== DATA RECORDS ==
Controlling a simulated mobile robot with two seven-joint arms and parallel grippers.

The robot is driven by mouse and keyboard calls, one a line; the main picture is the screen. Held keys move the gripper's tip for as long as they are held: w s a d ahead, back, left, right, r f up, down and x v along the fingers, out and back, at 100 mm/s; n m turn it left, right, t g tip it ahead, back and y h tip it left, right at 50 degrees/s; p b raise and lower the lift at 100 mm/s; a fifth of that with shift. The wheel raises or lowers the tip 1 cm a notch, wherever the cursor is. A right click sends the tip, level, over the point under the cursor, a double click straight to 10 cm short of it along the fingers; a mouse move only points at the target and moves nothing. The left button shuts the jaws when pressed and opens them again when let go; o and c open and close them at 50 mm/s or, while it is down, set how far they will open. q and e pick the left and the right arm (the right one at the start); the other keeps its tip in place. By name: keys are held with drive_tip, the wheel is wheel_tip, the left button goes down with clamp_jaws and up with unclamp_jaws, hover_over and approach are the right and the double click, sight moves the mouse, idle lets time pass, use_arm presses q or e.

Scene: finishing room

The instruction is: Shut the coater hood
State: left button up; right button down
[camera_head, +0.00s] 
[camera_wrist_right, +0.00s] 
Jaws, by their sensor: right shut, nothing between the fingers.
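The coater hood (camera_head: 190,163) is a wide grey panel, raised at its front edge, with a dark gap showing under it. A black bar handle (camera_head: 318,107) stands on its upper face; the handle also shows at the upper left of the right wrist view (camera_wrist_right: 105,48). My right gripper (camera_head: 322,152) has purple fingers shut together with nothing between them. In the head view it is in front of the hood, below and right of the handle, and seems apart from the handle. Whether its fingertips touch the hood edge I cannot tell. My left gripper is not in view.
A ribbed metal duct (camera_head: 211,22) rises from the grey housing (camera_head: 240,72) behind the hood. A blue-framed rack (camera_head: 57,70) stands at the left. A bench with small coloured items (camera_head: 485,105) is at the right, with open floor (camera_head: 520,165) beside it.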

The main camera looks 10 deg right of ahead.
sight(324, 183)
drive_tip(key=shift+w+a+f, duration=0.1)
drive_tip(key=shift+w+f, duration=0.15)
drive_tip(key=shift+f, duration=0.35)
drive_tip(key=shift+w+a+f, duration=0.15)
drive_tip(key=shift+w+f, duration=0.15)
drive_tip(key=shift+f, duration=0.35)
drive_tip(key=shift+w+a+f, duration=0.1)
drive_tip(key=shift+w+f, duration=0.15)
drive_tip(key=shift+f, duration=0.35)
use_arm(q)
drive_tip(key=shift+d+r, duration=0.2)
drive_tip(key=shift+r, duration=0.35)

...

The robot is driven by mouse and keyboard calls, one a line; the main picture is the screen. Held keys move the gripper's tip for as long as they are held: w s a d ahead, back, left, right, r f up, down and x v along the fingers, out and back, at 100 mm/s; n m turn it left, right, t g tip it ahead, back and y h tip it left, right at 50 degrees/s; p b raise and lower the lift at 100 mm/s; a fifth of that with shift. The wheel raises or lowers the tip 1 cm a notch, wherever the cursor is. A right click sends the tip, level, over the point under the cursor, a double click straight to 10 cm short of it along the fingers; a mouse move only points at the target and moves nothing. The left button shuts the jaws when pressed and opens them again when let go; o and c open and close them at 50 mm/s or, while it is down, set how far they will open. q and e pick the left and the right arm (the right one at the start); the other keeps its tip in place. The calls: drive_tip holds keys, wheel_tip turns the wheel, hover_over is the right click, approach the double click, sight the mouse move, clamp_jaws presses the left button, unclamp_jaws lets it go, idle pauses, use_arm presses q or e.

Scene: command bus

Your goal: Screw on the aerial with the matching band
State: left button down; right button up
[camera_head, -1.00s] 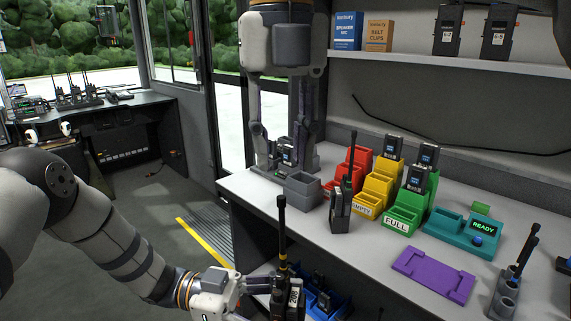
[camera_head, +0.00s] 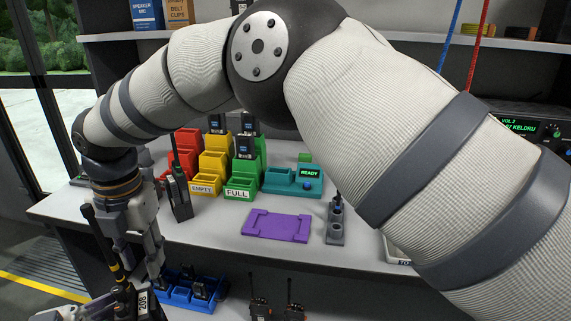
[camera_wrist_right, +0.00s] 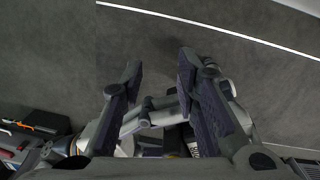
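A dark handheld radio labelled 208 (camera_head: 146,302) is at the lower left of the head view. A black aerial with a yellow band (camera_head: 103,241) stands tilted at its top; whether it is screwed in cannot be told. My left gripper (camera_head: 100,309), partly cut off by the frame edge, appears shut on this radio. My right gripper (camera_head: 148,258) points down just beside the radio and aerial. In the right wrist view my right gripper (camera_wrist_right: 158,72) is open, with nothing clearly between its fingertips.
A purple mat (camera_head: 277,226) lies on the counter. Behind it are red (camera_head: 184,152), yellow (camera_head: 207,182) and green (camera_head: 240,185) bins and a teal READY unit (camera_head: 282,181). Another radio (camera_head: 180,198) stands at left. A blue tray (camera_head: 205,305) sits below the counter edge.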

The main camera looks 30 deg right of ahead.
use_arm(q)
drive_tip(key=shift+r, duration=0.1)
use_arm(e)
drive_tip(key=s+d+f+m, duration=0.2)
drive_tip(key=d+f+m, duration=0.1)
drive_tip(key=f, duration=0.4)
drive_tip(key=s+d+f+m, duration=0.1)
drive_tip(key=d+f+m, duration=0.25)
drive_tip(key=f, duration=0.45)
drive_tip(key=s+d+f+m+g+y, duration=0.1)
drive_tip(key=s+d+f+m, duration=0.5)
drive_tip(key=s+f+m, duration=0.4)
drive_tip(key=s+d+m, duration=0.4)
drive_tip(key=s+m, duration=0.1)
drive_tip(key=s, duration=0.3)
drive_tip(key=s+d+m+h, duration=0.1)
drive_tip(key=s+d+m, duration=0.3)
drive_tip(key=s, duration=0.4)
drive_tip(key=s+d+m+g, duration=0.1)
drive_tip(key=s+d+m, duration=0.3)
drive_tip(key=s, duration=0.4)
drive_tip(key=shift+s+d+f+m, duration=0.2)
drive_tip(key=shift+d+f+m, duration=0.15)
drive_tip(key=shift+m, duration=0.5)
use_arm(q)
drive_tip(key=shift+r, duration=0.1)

---

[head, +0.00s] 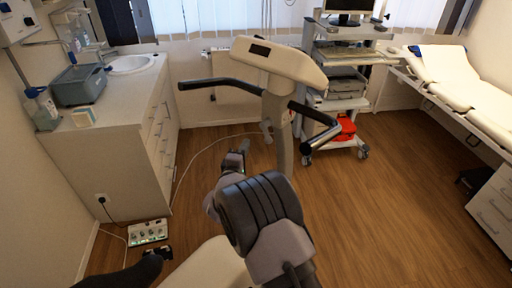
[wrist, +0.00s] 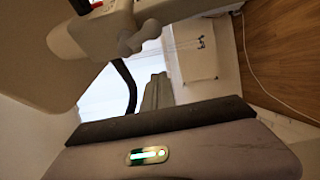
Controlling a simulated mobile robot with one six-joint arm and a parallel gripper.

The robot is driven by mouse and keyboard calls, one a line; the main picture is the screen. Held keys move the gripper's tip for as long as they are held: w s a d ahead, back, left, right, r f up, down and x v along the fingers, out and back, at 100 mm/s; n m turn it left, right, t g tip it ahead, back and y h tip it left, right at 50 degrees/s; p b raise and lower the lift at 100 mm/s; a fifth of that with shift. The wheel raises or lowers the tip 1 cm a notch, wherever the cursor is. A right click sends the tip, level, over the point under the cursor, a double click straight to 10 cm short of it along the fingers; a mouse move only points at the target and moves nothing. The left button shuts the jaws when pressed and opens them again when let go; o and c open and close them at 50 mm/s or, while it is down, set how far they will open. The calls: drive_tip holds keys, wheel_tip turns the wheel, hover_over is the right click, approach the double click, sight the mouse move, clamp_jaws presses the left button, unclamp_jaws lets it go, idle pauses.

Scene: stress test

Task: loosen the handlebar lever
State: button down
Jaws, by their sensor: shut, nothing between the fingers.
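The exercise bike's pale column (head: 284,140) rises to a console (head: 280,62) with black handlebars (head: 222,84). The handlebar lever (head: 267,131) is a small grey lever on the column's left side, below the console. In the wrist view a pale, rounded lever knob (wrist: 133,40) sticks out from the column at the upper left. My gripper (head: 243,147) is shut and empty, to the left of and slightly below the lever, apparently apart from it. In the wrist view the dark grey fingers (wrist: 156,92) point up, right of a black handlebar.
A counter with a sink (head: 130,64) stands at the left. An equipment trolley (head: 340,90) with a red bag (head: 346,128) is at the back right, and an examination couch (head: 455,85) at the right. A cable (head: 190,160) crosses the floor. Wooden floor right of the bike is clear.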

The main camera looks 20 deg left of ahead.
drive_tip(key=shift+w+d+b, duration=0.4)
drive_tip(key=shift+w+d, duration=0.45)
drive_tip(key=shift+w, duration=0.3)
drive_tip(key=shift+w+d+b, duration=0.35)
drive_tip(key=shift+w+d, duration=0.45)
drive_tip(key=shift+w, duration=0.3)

== WORK REQUIRED ==
Find the lines above holding the word "mobile" and show them.

== SOLUTION TO THE PROBLEM ==
Controlling a simulated mobile robot with two seven-joint arms and parallel grippers.
Controlling a simulated mobile robot with one six-joint arm and a parallel gripper.

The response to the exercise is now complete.